If people have time to download and test this and give me their
feedback I would really appreciate it. I only want to get it into
Biopython if people feel it is up to par (don't want to bring down the 
good name of Biopython :-). I'm especially interested in feedback on
the following points:

o I would really like to hear about anything that causes errors in any 
of the parsers (or my code!).

o Naming of modules -- right now my naming sucks (the "supplimentary"
feature classes, like Location.py and Reference.py are in a module
called 'FeatureInfo', for instance. yeck.), so if people have good
ideas for how to name things I'll definately take 'em. I'm also not
sure where a good place for spark.py to live in Biopython is (BTW, I
think we should include it :-). Finally, I noticed Jeff put his snazzy 
code in GenBank/__init__.py -- Should my GenBank.py go into
__init__.py? Should it be named something else?
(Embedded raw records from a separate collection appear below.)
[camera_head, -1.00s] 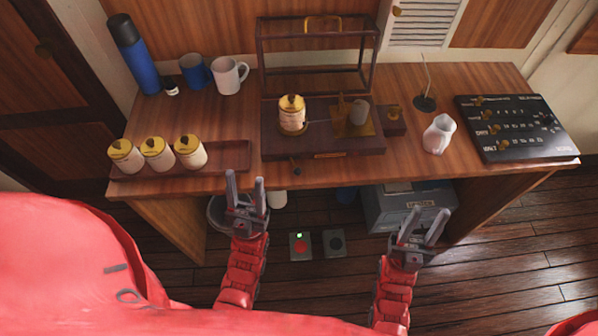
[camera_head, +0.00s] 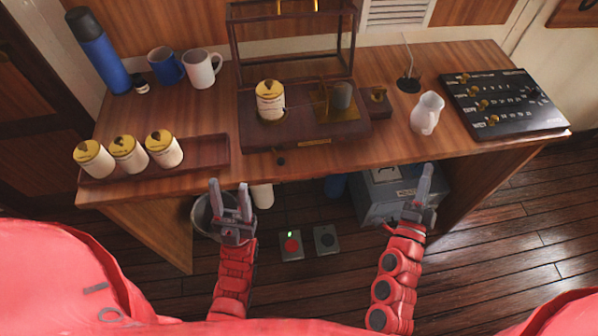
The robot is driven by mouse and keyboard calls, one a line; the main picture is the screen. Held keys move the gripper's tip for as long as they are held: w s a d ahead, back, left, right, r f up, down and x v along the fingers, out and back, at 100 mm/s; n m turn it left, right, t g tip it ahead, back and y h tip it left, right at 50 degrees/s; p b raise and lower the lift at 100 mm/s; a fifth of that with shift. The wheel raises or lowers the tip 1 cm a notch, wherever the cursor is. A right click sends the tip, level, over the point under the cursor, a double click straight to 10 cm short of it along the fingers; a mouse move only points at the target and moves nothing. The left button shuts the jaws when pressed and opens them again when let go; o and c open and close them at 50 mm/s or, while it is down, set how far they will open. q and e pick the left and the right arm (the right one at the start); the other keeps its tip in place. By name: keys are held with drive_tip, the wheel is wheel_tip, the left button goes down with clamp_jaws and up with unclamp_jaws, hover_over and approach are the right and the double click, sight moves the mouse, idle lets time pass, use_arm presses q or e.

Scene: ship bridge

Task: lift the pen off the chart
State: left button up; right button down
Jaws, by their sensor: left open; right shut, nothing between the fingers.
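A recording instrument with a dark wooden base (camera_head: 262,142) stands in the middle of the desk. On it is a white drum (camera_head: 270,105) with a yellow top; its white side looks like the chart. A thin arm seems to reach from the brass mechanism (camera_head: 325,107) toward the drum. The pen tip is too small to tell, nor whether it touches the chart. My left gripper (camera_head: 229,184) is open and empty, below and in front of the desk edge. My right gripper (camera_head: 424,172) is shut and empty, further right before the desk.
A tray (camera_head: 211,153) with three similar drums stands left. A blue flask (camera_head: 101,55), blue mug (camera_head: 164,66) and white mug (camera_head: 203,69) stand behind it. A glass-framed cover (camera_head: 235,50) rises behind the instrument. A white jug (camera_head: 427,112) and black panel (camera_head: 502,104) are right.

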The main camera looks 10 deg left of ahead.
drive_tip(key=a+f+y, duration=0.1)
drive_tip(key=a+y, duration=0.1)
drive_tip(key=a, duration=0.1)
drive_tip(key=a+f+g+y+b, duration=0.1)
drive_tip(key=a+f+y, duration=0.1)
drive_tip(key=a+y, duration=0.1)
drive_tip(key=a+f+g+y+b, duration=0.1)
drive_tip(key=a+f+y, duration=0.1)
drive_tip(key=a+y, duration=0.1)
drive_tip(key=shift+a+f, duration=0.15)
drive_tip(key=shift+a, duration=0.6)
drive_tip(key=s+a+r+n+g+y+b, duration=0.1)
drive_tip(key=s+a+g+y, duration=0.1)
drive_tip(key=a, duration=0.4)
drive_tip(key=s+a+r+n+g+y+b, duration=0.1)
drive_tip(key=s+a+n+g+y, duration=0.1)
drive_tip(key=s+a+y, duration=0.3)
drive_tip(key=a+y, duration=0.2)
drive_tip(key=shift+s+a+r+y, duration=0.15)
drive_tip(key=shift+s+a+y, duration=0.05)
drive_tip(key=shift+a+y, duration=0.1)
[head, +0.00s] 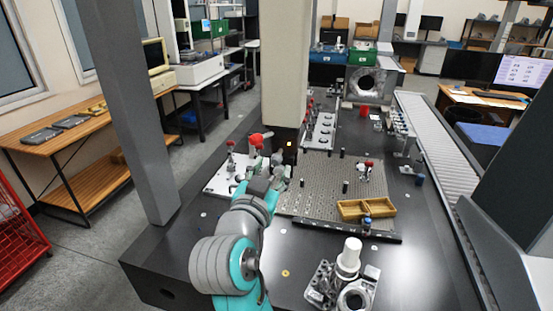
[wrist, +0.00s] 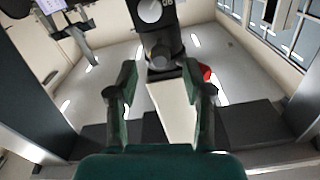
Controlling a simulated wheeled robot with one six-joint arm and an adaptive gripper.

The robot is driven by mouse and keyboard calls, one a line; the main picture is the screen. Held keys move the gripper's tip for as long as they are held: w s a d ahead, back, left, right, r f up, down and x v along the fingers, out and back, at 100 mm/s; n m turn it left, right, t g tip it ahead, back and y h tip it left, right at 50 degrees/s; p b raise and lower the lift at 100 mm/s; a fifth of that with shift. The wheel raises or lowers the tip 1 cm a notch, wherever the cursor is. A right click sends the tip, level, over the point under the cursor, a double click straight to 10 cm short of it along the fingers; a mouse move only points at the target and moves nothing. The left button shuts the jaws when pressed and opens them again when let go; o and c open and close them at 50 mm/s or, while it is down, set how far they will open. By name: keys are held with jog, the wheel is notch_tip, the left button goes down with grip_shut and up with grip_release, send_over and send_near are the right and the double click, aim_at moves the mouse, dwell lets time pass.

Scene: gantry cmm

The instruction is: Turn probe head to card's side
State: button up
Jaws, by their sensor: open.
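My gripper (wrist: 160,100) is open in the wrist view, its two green fingers apart. The dark probe head (wrist: 162,55) shows beyond the fingertips, near the middle of the gap. A round white dial face with dark marks (wrist: 150,10) is on the dark body above it. A pale block-like shape (wrist: 174,108) shows between the fingers; I cannot tell whether the gripper touches it. In the head view my gripper (head: 280,170) is small, near the foot of the beige column (head: 285,65), and the probe head is hard to make out there. I cannot identify the card with certainty.
A perforated plate (head: 320,205) lies right of my gripper, with a yellow tray (head: 366,208) at its front. A white plate with red-topped fixtures (head: 225,180) stands left. A metal part with a white cylinder (head: 348,258) stands at the front. A grey post (head: 125,100) rises at left.

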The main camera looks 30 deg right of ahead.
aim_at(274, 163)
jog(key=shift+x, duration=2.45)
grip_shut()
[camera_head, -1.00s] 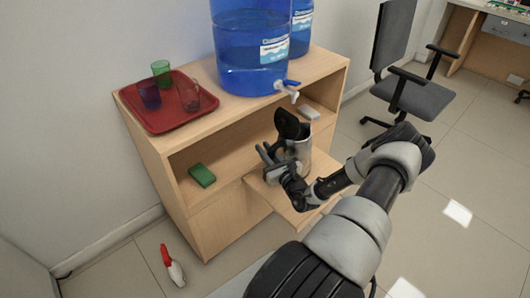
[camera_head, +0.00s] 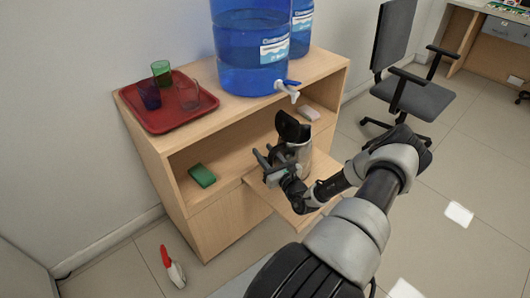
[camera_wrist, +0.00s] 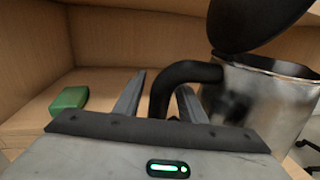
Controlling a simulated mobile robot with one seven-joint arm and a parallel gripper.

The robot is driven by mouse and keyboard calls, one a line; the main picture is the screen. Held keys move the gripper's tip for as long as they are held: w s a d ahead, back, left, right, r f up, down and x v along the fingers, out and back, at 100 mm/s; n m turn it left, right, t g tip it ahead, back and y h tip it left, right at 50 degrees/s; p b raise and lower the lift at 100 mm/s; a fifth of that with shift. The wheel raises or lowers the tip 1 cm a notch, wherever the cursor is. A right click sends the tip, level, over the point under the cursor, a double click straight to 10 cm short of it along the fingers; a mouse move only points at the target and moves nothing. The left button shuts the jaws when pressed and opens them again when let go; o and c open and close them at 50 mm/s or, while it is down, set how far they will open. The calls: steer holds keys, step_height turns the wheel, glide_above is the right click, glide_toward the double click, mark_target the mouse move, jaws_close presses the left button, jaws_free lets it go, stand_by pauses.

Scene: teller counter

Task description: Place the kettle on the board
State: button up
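The kettle (camera_head: 304,160) is a metal jug with a raised black lid and a black handle. In the head view it stands upright at the wooden board (camera_head: 264,189) that juts from the cabinet front; my arm hides part of its base and the board. My gripper (camera_head: 264,158) is at the handle side. In the wrist view the handle (camera_wrist: 163,88) is between the two separated fingers of my gripper (camera_wrist: 160,95), with a gap beside it. The kettle's metal body (camera_wrist: 258,100) is to the right there.
A green block (camera_head: 202,175) lies in the shelf, and a small pale block (camera_head: 308,113) farther right. On top are a red tray (camera_head: 162,123) with cups and blue water bottles (camera_head: 245,55) with a tap. A red-and-white object (camera_head: 173,268) lies on the floor. A chair (camera_head: 412,97) stands right.

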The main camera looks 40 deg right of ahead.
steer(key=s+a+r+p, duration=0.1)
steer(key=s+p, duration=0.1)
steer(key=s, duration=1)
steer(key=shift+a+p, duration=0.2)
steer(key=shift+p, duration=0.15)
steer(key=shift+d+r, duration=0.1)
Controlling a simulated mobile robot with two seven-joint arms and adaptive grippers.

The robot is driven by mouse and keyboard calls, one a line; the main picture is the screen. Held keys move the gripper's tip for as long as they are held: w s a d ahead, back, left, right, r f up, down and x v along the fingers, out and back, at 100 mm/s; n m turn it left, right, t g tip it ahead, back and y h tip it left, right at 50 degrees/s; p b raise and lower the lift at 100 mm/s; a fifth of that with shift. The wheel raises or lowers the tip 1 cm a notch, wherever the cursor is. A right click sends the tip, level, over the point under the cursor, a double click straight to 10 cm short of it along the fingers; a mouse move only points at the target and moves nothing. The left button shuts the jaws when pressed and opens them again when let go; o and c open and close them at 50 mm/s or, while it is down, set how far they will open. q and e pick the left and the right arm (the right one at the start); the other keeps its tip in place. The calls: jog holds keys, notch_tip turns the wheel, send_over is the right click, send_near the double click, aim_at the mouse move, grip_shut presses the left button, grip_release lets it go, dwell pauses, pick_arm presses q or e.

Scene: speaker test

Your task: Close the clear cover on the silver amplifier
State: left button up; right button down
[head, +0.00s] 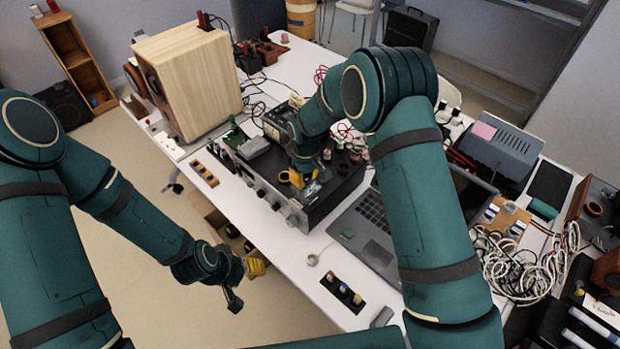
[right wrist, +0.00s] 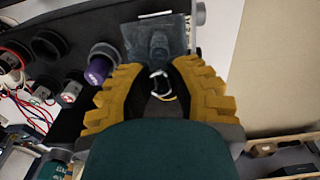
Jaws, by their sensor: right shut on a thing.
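The silver amplifier (head: 262,188) lies on the white table, its knobbed front panel facing the near edge and its top dark. The clear cover (head: 317,185) looks like a small greyish see-through plate on its top, beside my right gripper (head: 301,178). In the right wrist view the cover (right wrist: 134,40) lies just beyond the yellow fingertips (right wrist: 160,84). The right gripper is shut on a thing there, apparently the cover's near part; the fingers hide the exact hold. My left gripper (head: 255,267) hangs off the table's near edge, away from the amplifier; its jaw gap is unclear.
A wooden speaker (head: 195,80) stands left of the amplifier, and an open laptop (head: 368,233) right of it. A purple-topped post (right wrist: 98,71) and dark round parts stand close to the right fingers. Tangled cables (head: 520,265) lie at the right.

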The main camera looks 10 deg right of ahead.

o Data transfer -- if everything being transferred okay? Am I messing
anything up/losing data? People hand checking different records for me 
would be very very helpful.

o HTML -- Cayte expressed concerns about parsing GenBank files with a
bunch o' HTML stuck in them. In my opinion it isn't really worth
worrying about this because it is so easy to get the text flat files
-- do lots of people think I should work on html support, or do they
agree with me?

Thanks again for everyone's feedback on the first version!

Brad